**Set problem:** Set the listing down again in full, word for word, with the pictures left out.

## Start Supplied material

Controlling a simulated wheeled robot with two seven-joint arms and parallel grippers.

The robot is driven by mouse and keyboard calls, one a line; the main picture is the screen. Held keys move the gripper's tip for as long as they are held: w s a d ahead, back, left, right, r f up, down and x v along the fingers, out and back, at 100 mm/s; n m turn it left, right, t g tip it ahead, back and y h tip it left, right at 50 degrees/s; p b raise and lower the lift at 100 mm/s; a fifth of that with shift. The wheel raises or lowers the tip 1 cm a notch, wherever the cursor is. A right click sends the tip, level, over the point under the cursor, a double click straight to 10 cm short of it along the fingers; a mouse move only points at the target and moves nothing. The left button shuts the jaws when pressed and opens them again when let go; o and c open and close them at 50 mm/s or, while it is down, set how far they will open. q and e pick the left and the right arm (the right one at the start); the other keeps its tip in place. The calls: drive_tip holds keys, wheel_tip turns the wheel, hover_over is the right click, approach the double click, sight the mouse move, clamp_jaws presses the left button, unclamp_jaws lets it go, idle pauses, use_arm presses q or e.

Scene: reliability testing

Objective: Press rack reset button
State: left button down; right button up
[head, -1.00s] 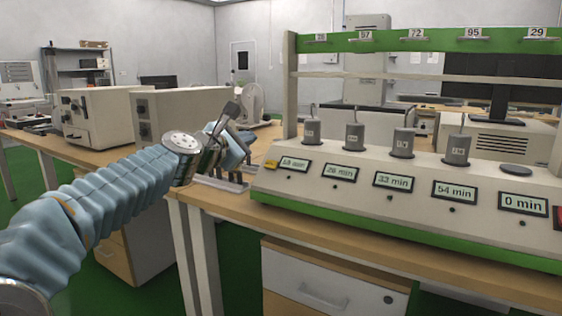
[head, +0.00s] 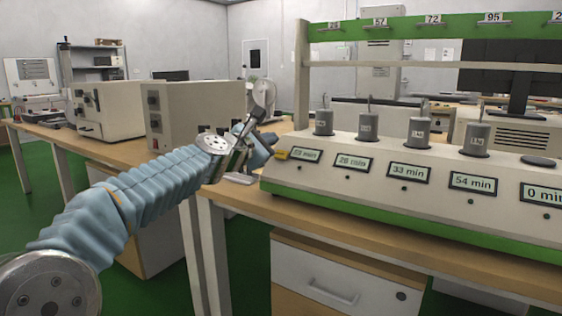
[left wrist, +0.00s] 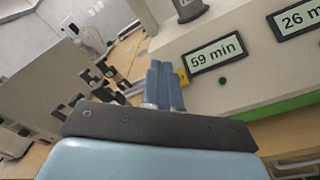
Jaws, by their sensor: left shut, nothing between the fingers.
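The rack (head: 400,205) is a long beige unit with green trim and a row of displays. Its leftmost display (left wrist: 215,53) reads 59 min in the left wrist view. A small dark green button (left wrist: 222,81) sits below that display. A yellow part (head: 282,154) is on the rack's left end; it also shows in the left wrist view (left wrist: 182,77). My left gripper (head: 268,142) is by this left end. Its blue fingers (left wrist: 162,72) are together and empty, beside the yellow part; I cannot tell whether they touch it. My right gripper is out of view.
Several grey cylinders (head: 420,132) stand on top of the rack. A green bar (head: 400,28) with number tags spans above. Beige instruments (head: 195,115) stand on the bench behind my left arm. The wooden bench edge (head: 330,232) and drawers (head: 330,285) are in front.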

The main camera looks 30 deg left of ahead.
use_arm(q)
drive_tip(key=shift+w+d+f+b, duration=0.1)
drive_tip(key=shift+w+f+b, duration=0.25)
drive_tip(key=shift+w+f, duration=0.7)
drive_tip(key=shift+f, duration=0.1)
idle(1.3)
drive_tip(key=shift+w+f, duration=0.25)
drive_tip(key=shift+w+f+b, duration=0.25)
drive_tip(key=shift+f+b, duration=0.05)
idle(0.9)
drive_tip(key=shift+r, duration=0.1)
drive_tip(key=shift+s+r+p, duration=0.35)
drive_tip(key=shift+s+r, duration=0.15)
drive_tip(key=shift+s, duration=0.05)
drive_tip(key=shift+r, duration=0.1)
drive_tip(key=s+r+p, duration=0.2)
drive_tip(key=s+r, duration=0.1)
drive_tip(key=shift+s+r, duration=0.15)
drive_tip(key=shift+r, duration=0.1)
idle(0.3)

## End Supplied material

**Complete output:**
Controlling a simulated wheeled robot with two seven-joint arms and parallel grippers.

The robot is driven by mouse and keyboard calls, one a line; the main picture is the screen. Held keys move the gripper's tip for as long as they are held: w s a d ahead, back, left, right, r f up, down and x v along the fingers, out and back, at 100 mm/s; n m turn it left, right, t g tip it ahead, back and y h tip it left, right at 50 degrees/s; p b raise and lower the lift at 100 mm/s; a fifth of that with shift. The wheel raises or lowers the tip 1 cm a notch, wherever the cursor is. A right click sends the tip, level, over the point under the cursor, a double click straight to 10 cm short of it along the fingers; a mouse move only points at the target and moves nothing. The left button shuts the jaws when pressed and opens them again when let go; o and c open and close them at 50 mm/s or, while it is down, set how far they will open. q and e pick the left and the right arm (the right one at the start); the other keeps its tip in place. The calls: drive_tip holds keys, wheel_tip turns the wheel, hover_over is the right click, approach the double click, sight the mouse move, clamp_jaws presses the left button, unclamp_jaws lets it go, idle pauses, use_arm presses q or e.

Scene: reliability testing

Objective: Press rack reset button
State: left button down; right button up
[head, -1.00s] 
[head, +0.00s] 
[left wrist, +0.00s] 
Jaws, by their sensor: left shut, nothing between the fingers.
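The rack (head: 400,205) is a long beige unit with green trim and a row of displays. Its leftmost display (left wrist: 215,53) reads 59 min in the left wrist view. A small dark green button (left wrist: 222,81) sits below that display. A yellow part (head: 282,154) is on the rack's left end; it also shows in the left wrist view (left wrist: 182,77). My left gripper (head: 268,142) is by this left end. Its blue fingers (left wrist: 162,72) are together and empty, beside the yellow part; I cannot tell whether they touch it. My right gripper is out of view.
Several grey cylinders (head: 420,132) stand on top of the rack. A green bar (head: 400,28) with number tags spans above. Beige instruments (head: 195,115) stand on the bench behind my left arm. The wooden bench edge (head: 330,232) and drawers (head: 330,285) are in front.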

The main camera looks 30 deg left of ahead.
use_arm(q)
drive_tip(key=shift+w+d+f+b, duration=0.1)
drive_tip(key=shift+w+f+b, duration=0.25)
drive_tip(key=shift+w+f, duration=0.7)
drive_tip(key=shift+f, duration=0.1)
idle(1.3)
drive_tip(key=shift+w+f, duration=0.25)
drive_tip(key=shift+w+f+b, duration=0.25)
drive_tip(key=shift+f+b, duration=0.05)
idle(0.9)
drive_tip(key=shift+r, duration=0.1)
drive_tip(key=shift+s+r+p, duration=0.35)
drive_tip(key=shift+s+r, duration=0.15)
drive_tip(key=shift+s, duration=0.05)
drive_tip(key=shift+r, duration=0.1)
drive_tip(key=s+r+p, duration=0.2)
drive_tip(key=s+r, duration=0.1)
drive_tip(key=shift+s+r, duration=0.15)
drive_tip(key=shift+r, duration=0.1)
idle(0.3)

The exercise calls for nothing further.